____ Input for this task

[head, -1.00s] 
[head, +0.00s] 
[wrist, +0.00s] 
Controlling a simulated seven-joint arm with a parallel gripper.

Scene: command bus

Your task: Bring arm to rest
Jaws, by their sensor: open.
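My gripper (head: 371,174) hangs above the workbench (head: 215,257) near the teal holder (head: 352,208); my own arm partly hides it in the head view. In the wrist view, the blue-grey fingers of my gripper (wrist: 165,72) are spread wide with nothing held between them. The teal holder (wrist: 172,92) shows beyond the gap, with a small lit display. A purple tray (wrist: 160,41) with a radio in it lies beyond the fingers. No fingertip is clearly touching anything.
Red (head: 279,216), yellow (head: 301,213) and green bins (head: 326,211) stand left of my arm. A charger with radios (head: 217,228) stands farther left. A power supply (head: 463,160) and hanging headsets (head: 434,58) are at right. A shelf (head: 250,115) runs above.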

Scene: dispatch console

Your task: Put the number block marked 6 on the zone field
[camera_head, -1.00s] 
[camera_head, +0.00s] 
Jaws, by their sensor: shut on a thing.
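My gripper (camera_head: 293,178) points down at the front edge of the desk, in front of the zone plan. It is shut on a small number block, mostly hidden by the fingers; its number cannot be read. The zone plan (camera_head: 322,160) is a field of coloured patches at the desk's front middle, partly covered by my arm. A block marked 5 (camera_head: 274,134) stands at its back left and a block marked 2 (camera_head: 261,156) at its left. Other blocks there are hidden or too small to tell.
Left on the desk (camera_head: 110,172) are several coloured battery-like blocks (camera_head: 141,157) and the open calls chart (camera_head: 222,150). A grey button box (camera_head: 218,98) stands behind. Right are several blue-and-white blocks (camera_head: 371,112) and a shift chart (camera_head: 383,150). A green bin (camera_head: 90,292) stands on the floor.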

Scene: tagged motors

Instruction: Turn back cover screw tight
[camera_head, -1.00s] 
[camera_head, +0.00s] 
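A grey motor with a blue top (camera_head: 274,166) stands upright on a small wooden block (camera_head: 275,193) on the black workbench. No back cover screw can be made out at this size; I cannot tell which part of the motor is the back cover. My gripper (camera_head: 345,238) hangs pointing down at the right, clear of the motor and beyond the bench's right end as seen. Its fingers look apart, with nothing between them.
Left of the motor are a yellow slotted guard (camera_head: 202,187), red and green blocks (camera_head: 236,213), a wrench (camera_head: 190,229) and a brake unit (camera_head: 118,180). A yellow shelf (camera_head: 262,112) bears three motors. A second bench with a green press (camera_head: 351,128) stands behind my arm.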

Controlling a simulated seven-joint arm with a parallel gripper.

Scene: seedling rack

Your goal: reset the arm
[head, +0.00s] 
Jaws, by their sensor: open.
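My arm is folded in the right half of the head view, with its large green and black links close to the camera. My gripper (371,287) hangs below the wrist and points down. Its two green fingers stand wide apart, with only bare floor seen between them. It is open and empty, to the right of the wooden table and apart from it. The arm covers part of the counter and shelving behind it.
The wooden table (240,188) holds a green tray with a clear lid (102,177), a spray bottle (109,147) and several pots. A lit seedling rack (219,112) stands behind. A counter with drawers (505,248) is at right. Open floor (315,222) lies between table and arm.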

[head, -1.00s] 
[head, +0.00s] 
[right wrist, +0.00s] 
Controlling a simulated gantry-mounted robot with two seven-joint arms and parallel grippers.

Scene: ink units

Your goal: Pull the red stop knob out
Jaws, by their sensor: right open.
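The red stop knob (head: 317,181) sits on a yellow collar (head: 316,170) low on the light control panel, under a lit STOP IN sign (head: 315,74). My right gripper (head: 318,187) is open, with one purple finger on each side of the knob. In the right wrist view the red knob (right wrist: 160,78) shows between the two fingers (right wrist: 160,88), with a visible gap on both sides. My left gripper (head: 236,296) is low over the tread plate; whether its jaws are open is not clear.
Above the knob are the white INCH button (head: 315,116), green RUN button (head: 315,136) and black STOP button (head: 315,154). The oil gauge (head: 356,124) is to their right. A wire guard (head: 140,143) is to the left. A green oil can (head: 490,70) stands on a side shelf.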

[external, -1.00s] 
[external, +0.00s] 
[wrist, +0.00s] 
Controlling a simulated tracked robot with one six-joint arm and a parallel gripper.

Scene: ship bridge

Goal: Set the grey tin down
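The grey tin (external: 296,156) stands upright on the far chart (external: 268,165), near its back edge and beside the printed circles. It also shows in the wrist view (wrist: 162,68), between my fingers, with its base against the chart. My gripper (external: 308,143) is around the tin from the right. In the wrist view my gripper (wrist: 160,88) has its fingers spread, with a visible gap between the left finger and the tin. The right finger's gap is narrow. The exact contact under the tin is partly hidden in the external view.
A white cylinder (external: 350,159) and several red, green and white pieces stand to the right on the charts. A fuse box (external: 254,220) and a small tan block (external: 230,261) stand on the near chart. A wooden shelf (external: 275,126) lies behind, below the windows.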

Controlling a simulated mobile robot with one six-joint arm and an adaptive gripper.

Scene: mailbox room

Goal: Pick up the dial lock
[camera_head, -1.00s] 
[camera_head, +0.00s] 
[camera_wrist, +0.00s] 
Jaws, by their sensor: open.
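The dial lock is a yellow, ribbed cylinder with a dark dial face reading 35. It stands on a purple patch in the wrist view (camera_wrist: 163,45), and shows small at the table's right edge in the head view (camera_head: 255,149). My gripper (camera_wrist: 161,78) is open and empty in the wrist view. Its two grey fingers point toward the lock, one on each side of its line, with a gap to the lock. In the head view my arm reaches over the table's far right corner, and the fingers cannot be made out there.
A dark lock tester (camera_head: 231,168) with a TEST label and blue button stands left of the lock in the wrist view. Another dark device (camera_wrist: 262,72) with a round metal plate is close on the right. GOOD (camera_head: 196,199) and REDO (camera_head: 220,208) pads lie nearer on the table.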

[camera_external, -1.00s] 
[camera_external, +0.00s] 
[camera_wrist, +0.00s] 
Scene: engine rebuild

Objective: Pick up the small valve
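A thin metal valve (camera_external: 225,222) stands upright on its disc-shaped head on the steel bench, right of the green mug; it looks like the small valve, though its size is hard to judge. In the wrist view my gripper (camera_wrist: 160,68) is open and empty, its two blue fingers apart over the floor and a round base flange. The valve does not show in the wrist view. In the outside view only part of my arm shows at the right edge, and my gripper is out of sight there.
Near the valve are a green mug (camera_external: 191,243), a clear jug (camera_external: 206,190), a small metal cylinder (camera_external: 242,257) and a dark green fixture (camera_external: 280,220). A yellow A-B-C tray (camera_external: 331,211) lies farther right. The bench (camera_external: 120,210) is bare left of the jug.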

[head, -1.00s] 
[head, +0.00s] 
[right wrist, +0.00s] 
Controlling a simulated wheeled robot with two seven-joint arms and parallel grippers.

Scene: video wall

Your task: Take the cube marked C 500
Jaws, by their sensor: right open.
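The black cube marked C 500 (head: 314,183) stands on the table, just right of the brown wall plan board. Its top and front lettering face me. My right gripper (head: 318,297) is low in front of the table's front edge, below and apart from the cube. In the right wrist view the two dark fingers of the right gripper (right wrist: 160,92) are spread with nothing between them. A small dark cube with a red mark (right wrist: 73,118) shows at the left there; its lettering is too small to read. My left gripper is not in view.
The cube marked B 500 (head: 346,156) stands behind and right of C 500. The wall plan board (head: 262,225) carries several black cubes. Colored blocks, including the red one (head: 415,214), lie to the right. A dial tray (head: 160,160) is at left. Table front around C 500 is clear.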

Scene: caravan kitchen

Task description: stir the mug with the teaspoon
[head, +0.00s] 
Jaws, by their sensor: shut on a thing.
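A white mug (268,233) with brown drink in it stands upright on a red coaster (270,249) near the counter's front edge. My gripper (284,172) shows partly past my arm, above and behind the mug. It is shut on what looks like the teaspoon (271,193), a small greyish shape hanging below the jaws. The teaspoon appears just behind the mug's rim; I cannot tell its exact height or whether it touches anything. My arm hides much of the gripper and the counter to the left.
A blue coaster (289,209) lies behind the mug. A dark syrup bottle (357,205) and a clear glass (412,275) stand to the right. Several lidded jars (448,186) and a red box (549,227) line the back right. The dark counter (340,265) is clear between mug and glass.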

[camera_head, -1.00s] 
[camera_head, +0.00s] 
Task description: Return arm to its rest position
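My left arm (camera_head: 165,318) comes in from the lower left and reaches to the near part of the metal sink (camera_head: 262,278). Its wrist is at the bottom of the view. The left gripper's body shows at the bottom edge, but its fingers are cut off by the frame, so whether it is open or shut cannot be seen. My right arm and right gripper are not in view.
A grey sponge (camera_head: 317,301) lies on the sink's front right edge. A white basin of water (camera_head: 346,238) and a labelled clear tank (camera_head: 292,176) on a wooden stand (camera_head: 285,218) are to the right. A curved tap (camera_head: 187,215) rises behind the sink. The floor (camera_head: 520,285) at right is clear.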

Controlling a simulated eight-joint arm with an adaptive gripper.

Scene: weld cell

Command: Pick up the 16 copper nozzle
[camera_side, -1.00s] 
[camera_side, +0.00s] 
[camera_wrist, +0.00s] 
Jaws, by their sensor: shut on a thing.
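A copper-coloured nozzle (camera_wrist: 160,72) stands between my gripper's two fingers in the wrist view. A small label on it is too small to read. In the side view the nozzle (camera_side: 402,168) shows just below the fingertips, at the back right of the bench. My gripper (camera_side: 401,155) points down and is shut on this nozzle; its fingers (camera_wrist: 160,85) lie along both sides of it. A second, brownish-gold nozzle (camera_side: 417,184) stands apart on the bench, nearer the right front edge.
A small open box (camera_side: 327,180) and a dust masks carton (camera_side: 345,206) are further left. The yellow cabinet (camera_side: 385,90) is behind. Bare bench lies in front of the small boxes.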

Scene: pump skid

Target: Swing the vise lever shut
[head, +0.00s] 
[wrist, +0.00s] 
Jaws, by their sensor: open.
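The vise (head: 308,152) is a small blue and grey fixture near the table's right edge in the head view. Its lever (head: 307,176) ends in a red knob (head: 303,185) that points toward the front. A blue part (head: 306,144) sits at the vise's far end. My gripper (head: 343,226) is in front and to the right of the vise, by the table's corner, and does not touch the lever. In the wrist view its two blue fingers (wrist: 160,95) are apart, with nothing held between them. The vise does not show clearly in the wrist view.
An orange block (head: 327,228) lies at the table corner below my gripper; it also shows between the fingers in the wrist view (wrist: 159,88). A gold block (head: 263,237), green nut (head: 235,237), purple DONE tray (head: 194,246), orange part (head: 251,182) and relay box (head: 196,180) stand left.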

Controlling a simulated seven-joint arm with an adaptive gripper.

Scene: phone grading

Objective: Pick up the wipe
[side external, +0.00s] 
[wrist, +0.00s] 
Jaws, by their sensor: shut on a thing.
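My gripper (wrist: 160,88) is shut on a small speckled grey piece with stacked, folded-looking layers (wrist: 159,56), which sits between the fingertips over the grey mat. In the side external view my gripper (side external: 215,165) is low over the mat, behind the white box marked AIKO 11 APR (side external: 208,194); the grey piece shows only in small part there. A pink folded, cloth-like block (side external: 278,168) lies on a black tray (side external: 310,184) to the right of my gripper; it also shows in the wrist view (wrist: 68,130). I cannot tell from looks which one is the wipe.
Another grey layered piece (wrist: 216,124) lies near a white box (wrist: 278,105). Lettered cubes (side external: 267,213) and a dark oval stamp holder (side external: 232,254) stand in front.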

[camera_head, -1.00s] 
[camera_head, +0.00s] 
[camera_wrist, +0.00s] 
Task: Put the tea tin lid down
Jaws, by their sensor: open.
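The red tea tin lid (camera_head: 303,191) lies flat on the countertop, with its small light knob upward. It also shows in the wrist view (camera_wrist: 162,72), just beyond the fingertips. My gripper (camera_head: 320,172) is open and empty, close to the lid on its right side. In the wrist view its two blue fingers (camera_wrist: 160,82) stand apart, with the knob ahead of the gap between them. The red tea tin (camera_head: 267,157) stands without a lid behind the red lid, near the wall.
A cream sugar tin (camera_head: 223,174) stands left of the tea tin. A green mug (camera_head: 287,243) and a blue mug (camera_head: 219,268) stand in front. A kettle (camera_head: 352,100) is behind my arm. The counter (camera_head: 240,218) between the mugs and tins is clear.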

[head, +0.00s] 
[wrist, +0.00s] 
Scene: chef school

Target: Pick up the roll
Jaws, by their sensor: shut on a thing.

________

• [Work instructions]
Across the records above, count the lines holding "Your" and reply with that number alone.

• [Response]
5